Now with the Google Panda update, we’re talking about a whole other realm of ranking signals, such as engagement metrics, social signals, but we don’t want to forget these link signals. Even if exact match isn’t the end all be all, there is still a lot of information that Google and other search engines are getting from these link signals, and that’s what we want to talk about today.
2. Partial Match
Now, one of the most overlooked types of anchor text links is the partial match, and I am in love with partial match. I really quit going for these [exact match links] a long time ago. Now it is all about partial match. People sort of misunderstand what partial match is. The technical definition of partial match is any anchor text that contains at least one of your keyword phrases. So, if your keyword phrase was Bing cherries, these would all count as partial match anchor texts: Bing are the best cherries; I love cherries; Bing is awesome. Yeah, it’s probably not what they are talking about, but it is still technically partial match anchor text.
If you are a fan of the 2011 Ranking Factors that SEOmoz did – we took a look, one of the factors we looked at was the power of partial match anchor text versus exact match anchor text. Now, in general, if you look at the root domain metrics, the correlation between the number of exact match anchor text was 0.17. All things being equal, the power of partial match anchor text was 0.25. Significantly more power and more correlation between the number of partial match anchor text and exact match anchor text. So, all things being equal, it seems like people rank higher, just a little bit, if they have more partial match as opposed to these exact match that everybody is always going for.

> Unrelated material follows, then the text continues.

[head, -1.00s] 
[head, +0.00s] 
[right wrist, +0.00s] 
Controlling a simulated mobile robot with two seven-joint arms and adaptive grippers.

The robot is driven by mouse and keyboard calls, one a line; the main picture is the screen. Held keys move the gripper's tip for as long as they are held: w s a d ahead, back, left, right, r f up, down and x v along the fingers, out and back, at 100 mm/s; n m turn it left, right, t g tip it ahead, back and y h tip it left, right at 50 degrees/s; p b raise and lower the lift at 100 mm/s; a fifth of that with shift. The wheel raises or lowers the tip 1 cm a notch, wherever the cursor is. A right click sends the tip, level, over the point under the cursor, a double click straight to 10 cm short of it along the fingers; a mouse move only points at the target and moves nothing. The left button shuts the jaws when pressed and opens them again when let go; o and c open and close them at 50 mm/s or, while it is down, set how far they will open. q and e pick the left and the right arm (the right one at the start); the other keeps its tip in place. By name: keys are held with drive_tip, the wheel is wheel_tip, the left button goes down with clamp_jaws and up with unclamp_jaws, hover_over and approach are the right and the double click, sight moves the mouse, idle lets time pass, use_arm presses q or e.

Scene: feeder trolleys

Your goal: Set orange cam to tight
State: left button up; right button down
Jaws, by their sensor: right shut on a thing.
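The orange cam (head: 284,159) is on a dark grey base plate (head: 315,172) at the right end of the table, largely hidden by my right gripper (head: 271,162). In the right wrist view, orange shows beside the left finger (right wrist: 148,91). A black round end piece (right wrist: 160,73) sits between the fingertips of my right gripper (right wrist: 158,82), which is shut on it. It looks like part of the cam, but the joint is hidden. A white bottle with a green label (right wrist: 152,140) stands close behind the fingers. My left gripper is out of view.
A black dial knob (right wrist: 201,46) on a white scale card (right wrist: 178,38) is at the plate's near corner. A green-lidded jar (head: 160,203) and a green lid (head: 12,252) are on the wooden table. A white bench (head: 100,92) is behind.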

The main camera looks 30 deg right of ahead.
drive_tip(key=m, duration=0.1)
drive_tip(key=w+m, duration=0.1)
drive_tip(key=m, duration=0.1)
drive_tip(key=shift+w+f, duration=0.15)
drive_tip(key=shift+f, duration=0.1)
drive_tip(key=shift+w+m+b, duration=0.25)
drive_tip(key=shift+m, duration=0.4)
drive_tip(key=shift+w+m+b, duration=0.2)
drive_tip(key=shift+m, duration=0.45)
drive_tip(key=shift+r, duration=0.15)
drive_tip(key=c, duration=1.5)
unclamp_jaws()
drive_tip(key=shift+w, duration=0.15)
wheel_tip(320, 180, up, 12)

This is how I’d like to explain it. If you give me a choice, if you would say I could have any 300 links I want but they have to be 300 partial match anchor text or 300 exact match anchor text, a lot of webmasters would go for [exact match] thinking it is the best policy. Statistically though, [partial match] is your best choice. [Partial match] is going to contain some of your exact matches, but you’re going to have such a bigger broad tail, long tail queries that you can rank for. You’re going to get more traffic. You’re going to rank better for your targeted keywords, and this method is future proof. As Google deemphasize exact matches, [partial match] is going to take you forward in the long run. [Partial match] links are going to have a lot longer long-term value, and it is just going to give you a better natural looking link profile.